Bringing the world alive

Call of Juarez aims high as far as first-person shooters are concerned. The voice actors include Mexican and Native American actors and the environment is graphically very detailed and reminiscent of that Wild West feeling familiar from all the movies. In addition, there is the usual assortment of balls of dust, butterflies and birds flying around, as well as occasional showers of rain etc. that affect the gameplay and enhance the atmosphere in their small way. But on top of this pretty, but relatively basic ware, Call of Juarez introduces a great new effect, called the depth of field, that brings a new level of reality to the gameplay. Basically, it means that when you focus on a scene (a slight zoom effect), and turn around slightly, the graphics focus on the details that are centered on your screen. In practice, this means that when you are looking towards a tree, you will see the bark in great detail, but when you turn away from the tree, the focus will shift onto the background ? for example to some far-away meadows on the other side of the river, while the tree bark simultaneously shifts out of focus. It's hard to explain, and difficult to show in static screenshots, but makes for a very realistic effect when you see it in action.

Much of the environment can be manipulated by the player: either of the main characters can lift stuff up, throw it aside, move it around, or break stuff up by shooting, punching or kicking it.
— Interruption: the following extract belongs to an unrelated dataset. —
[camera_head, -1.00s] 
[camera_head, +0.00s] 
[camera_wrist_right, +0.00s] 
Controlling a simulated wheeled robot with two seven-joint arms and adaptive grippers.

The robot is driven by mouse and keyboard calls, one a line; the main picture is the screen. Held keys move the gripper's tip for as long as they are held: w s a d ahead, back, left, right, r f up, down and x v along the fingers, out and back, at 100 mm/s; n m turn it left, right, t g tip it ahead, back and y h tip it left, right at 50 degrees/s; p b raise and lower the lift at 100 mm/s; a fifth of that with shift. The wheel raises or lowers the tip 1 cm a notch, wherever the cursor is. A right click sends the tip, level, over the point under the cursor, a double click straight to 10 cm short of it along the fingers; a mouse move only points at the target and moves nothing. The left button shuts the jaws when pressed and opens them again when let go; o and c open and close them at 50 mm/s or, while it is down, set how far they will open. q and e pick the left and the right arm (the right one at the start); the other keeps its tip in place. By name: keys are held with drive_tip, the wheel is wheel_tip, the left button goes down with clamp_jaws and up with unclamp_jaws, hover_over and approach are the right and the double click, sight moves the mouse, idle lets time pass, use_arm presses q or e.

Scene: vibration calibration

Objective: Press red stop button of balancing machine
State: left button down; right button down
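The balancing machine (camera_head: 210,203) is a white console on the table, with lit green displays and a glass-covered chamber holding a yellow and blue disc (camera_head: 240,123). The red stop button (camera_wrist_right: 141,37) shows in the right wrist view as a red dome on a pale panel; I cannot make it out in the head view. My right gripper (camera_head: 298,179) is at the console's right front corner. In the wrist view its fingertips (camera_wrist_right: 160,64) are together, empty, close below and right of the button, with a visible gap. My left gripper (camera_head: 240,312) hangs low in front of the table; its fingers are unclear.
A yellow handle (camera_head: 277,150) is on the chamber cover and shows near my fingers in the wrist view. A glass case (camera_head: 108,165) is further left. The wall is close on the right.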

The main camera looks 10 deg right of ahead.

Many minor puzzles in the game involve the character moving crates around, for example to build steps in order to reach some target that would be out of reach otherwise. Likewise, Billy can use his whip in Indy fashion in order to swing from one outcrop to another. One can also set stuff on fire and it appears that the game code simulates the propagation of fire and smoke very realistically, as well as the quenching of such fires needing several buckets of water.